Can You Lose Your Manufactured Home? Foreclosure & Repossession Explained

Can your manufactured home be repossessed? If you default on your manufactured home loan, the lender might be able to take possession of it through repossession or foreclosure.

By , Attorney University of Denver Sturm College of Law
Updated 10/14/2025

A "manufactured home" is a type of housing that's delivered to a destination and, once there, is sometimes secured to the ground or a foundation. If you default on your manufactured home loan, the lender might be able to take possession of it through repossession or foreclosure.

If you're worried about losing your manufactured home because of missed loan payments, you should learn about the difference between manufactured home repossession and foreclosure. These processes are different and provide homeowners with different rights.

Whether your manufactured home is classified as personal property or real estate, this article explains what happens if you default on your manufactured home loan, the repossession and foreclosure processes, and what options you have to keep your home.

What Is a Manufactured Home?

The terms "mobile home," "manufactured home," and "modular home" are frequently used interchangeably, but these housing types are different.

Laws Covering Mobile Homes and Manufactured Homes

In 1974, Congress passed the Mobile Home Construction and Safety Standards Act (the Act), which directed the U.S. Department of Housing and Urban Development (HUD) to put forth federal construction standards for mobile homes. Before the Act, mobile homes were built with little uniformity regarding construction or safety standards. Two years later, HUD established the Manufactured Home Construction and Safety Standards (the "HUD Code").

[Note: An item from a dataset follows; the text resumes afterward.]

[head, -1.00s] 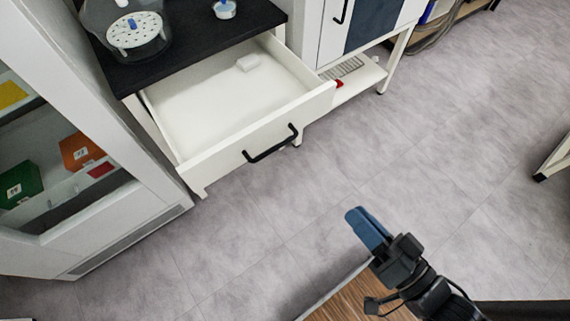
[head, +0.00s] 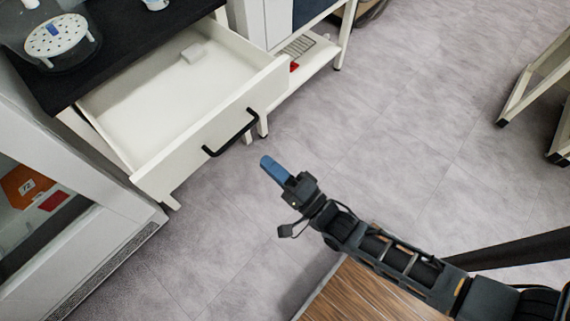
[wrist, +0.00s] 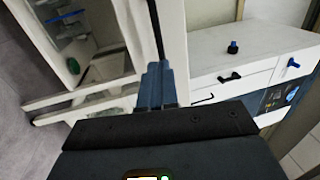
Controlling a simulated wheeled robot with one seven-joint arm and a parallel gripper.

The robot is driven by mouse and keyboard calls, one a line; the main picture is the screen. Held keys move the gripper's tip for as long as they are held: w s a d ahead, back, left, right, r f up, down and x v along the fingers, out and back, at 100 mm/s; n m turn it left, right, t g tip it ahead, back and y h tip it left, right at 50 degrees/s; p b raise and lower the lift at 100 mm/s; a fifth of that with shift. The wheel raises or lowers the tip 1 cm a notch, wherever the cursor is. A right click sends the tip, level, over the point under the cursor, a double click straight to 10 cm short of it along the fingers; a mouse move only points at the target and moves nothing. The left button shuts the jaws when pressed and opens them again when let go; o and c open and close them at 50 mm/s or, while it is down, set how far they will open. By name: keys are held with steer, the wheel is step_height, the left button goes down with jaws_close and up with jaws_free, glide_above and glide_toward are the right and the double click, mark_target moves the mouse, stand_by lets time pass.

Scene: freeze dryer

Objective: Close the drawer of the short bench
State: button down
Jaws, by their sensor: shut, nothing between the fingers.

All mobile home units constructed after the effective date of the HUD standards (June 16, 1976) must have a HUD label certifying that the home has been inspected and constructed in compliance with the Act. On October 8, 1980, Congress enacted Public Law 96-399, which officially changed the name of this type of home from "mobile home" to "manufactured home."

For more information about manufactured housing, go to HUD.gov and enter "manufactured home" in the home page search box to find a list of relevant links.

Mobile Home vs. Manufactured Home vs. Modular Homes: Key Differences

The term "manufactured home" typically means a unit constructed under the HUD construction and safety standards, whereas a "mobile home" refers to homes built before June 15, 1976, when the federal standards took effect.

A manufactured home is structurally complete when it leaves the factory and is transported in one or more sections. Manufactured homes are constructed on a permanent chassis with a tongue, axles, and wheels for transport. Modular homes, on the other hand, are constructed to the same state, local, or regional building codes as site-built homes. Sections of a modular home are transported to the building site on truck beds and then connected by local contractors.

Can My Manufactured Home Be Taken Away?

If the borrower defaults on loan payments for a manufactured home, the creditor can repossess or foreclose the home.

Foreclosure vs. Repossession: Key Differences

Foreclosure and repossession are two distinct legal processes. Repossession generally applies when the manufactured home is personal property and foreclosure applies when it is real property. The legal procedures, rights of the homeowner, and lender's remedies vary based on this classification.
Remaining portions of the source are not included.